Current events in Egypt speak for themselves. The conscious will of the Egyptian masses refuses to be broken. In their hundreds of thousands the people are asserting their determination to break the power of a military caste which has grievously miscalculated the temper of a revolutionary movement that will not be denied. Historical parallels should never be used lightly, but nonetheless comparisons with Russia in 1917 are irresistable. The Egyptian people have had their February and are now approaching their October.
And just as with Russia in 1917, Egypt in 2011 stands at a crossroads. For the first time in decades, and perhaps longer, the masses are in control of their own destiny. The attempt by the military to appease the nation with piecemeal concessions to a new draft constitution that was and is designed to cement the power of the military at the apex of Egyptian society has been answered with an outpouring of people onto the streets to demonstrate their anger and defiance. Once again Cairo's Tahrir Square is the epicentre of revolutionary struggle in a country whose importance to the region cannot be overstated. What happens in Egypt will have profound consequences for the region as a whole and by extension the entire world.
Unlike Libya or as is increasingly the case, with Syria, the West finds itself powerless to intervene when it comes to Egypt. Instead, reflecting its comparative impotence, Western governments are reduced to calling for 'restraint' on both sides.
The last thing the Egyptian people need now is restraint. In fact they should rip the word from their vocabulary as they enter the most important period in their history since the struggle over Suez in 1956. Now is the time to break the power of the generals and end decades of shame in which the largest and most important country in the Arab world was reduced to the status and role of Western satrap, its military bribed to turn the other way as the Palestinians suffered alone at the hands of Israel, and its allies in the West exerted dominion over the region's vast resources.
In fact the only Western intervention since Mubarak was toppled back in February came in the shape of British Prime Minister David Cameron, when he arrived in Egypt trailing behind him a delegation of British arms dealers and visited Tahrir Square before the blood of those who'd given and risked their lives to topple the British backed Egyptian dictator had dried. His presence there was an insult to the memories of those men and women, though a timely reminder of the fact that where the likes of Cameron, Sarkozy and Obama are concerned, the only thing that matters is business as usual.

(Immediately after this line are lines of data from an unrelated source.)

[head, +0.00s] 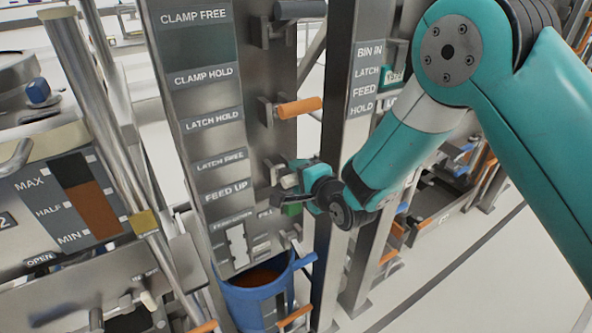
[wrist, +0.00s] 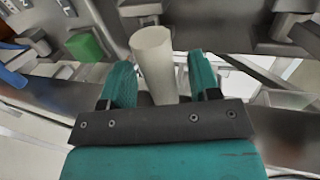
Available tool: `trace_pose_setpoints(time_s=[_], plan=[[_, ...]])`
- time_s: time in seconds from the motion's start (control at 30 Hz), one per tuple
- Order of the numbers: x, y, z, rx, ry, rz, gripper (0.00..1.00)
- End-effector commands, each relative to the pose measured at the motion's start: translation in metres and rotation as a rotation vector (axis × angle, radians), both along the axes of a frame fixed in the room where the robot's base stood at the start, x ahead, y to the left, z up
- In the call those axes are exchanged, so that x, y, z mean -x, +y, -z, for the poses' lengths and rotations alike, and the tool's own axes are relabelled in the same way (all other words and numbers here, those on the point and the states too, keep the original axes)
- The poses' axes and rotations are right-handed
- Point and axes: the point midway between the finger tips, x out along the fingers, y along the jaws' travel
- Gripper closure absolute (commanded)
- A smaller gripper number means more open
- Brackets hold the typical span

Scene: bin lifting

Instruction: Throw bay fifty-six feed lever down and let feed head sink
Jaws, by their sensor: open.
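A pale lever handle (wrist: 152,62) lies between the two teal fingers of my gripper (wrist: 163,80) in the wrist view. The fingers are open, one on each side of it, with no clear grip on it. In the head view my gripper (head: 288,188) is at the upright bay panel, right of the label FEED UP (head: 226,192). The pale handle (head: 289,181) shows only partly there. A blue bin (head: 246,307) with brown contents stands at the foot of this panel. I cannot make out the feed head.
An orange-handled lever (head: 299,108) and a dark-handled lever (head: 300,10) stick out higher on the panel. A green block (wrist: 88,45) sits near the pale handle. A metal post (head: 342,130) stands close to my forearm. Open floor (head: 450,290) lies at the lower right.

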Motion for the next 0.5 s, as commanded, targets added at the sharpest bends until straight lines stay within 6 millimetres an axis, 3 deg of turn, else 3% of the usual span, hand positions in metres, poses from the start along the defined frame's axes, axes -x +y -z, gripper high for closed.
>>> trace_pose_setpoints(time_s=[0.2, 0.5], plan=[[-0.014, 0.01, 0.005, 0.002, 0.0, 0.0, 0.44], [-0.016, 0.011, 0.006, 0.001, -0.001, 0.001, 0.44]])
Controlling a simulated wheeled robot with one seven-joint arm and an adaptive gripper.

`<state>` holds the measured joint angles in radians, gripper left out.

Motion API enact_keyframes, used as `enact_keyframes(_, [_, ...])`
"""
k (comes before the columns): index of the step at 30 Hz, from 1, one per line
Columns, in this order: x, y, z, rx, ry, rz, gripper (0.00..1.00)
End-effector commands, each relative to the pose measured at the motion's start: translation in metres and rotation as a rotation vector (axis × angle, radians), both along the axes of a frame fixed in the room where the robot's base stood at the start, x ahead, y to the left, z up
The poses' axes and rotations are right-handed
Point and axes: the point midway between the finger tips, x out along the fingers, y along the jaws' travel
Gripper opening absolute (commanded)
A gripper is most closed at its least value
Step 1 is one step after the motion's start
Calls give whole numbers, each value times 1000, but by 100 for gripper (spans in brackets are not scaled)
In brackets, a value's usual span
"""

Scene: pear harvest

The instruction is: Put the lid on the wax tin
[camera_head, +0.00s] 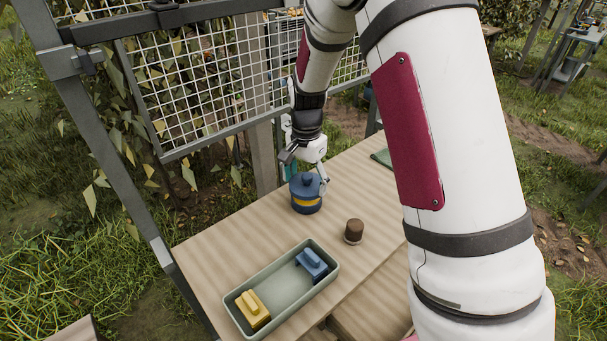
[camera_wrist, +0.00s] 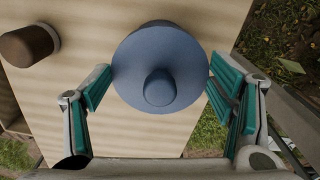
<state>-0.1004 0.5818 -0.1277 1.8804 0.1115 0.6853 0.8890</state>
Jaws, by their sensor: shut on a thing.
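The blue lid (camera_head: 305,182), round with a raised knob, is between the fingers of my gripper (camera_head: 307,178). In the wrist view the lid (camera_wrist: 160,50) fills the space between the two teal-padded fingers, which press on its left and right edges. My gripper is shut on it. The wax tin (camera_head: 306,202), with a yellow band, stands on the table directly under the lid. The lid covers the tin's top; I cannot tell whether it is fully seated.
A brown-topped small jar (camera_head: 353,231) stands to the right and nearer on the wooden table (camera_head: 215,255). A grey-green tray (camera_head: 329,287) in front holds a yellow block (camera_head: 253,309) and a blue block (camera_head: 312,264). A wire mesh panel (camera_head: 215,85) rises behind the table.

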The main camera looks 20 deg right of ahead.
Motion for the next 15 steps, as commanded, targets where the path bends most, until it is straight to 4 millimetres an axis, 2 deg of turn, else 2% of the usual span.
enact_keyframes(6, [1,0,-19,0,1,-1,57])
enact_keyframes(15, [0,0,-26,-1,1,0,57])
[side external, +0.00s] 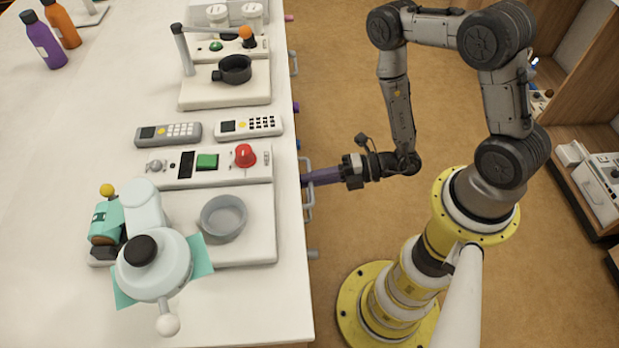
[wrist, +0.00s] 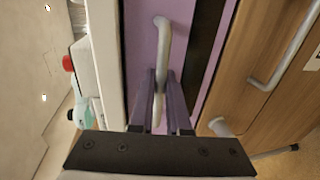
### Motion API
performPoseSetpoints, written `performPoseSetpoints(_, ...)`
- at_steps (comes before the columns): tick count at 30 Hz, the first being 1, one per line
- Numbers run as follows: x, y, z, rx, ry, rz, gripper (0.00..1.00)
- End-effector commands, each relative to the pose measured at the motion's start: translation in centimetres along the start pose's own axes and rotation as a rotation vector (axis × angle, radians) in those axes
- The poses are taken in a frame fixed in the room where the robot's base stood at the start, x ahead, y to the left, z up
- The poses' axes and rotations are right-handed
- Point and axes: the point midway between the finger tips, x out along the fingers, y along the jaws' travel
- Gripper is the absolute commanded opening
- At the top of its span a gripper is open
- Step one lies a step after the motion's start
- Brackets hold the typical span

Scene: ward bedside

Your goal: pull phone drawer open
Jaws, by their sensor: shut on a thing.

On the ground the Muslim Brotherhood, socialists, nationalists, trade unionists, democrats and forces of every political stripe have united to demand an end to military rule and free elections to create a national unity government with full powers. After an earlier attempt by the hated police to clear the protesters from Tahrir Square by violence was defeated at a cost of 30 people killed and dozens more injured, the generals find themselves ruling a nation that refuses to be ruled by military writ any longer.
The perception of the Egyptian military as being on the side of the people is history. No longer politically infantilised, armed with confidence in their own strength and sense of history, the masses have lost their fear. In Cairo, Alexandria, Suez, all across the country, they have poured onto the streets as never before.
Now anything is possible - including victory.